Ante la diafanidad de los propósitos de los sucesores de ETA, lo que procede es apoyar —no a Pedro Sánchez como individuo— al presidente legítimo del Gobierno de España, respaldarle en su afirmación taxativa de que nuestro Estado lo es de derecho, subrayarle —si acaso pudo albergar dudas— que la disolución de ETA no ha llevado, ni lejanamente, a la madurez democrática de sus sucesores políticos y confiar en que tome las decisiones más coherentes para desbaratar los objetivos —varios y todos desestabilizadores— que Otegi, su partido y su coalición pretenden. Habría que lograr, además, que la ‘patada al hormiguero’ de Otegi se vuelva contra él y los suyos como un bumerán y evitar que lesione más nuestras instituciones. 
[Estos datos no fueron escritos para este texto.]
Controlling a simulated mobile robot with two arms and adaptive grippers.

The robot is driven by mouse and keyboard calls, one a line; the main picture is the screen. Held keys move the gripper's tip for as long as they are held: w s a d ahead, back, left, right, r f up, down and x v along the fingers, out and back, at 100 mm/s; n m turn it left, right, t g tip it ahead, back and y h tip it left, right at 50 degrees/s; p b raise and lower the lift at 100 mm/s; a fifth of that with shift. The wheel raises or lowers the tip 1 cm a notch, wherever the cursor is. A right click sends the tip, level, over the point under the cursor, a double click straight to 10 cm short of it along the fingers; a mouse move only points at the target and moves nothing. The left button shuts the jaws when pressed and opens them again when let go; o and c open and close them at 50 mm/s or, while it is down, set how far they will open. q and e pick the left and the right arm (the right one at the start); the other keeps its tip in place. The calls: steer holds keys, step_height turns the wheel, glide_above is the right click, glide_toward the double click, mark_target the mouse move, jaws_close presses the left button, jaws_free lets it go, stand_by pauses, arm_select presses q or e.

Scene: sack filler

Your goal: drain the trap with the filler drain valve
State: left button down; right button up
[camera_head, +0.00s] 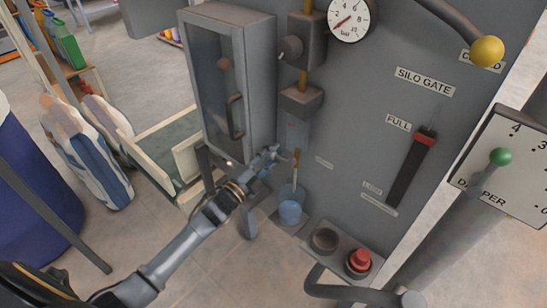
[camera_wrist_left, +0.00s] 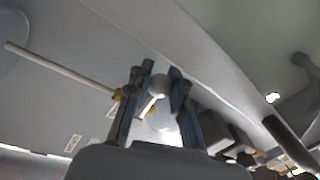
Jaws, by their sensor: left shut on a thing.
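The filter trap (camera_head: 297,132) hangs under a grey block on the filler's panel. A thin tan drain tube (camera_head: 296,162) runs from below it toward a blue cup (camera_head: 290,208); the cup's contents are hard to tell. My left gripper (camera_head: 270,158) reaches in from the lower left, just left of the tube. In the left wrist view its fingers (camera_wrist_left: 158,86) are shut on a small pale round knob (camera_wrist_left: 158,88), seemingly the drain valve's handle. Brass-coloured valve parts (camera_wrist_left: 119,96) show beside the fingers. The valve's setting cannot be told. My right gripper is not in view.
A grey cabinet with a dark door (camera_head: 215,85) stands close behind my left gripper. A red button (camera_head: 359,260) is low on the panel. The silo gate slider (camera_head: 425,137) and green damper knob (camera_head: 501,157) are to the right. Striped sacks (camera_head: 95,150) stand left.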

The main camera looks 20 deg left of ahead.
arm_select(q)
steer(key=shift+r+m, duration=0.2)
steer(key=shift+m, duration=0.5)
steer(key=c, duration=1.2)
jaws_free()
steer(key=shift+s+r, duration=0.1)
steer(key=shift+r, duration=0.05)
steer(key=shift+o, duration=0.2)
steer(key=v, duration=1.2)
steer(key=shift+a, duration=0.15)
La política de este Gobierno de coalición merece severas críticas y es legítimo y democrático el propósito de que sea relevado en unas futuras elecciones libres como son las españolas. Pero esa ahora no debería ser la cuestión. Porque lo que toca es que esta partida no la gane Otegi sino el presidente del Gobierno o, lo que es lo mismo, el sistema democrático, que es al que patea el albacea de la banda terrorista ETA. Cuidado con no confundirse sobre cuál es la cuestión esencial que se dilucida. Gánela, presidente. Ya sabe lo que tiene que hacer para que así sea: aferrarse a su compromiso de defensa de la Constitución y de las instituciones y evitar ventajas, concesiones o preferencias a quienes quieran destruir aquella y desmantelar estas. En definitiva: compórtese como lo que ha dicho que es, un socialdemócrata.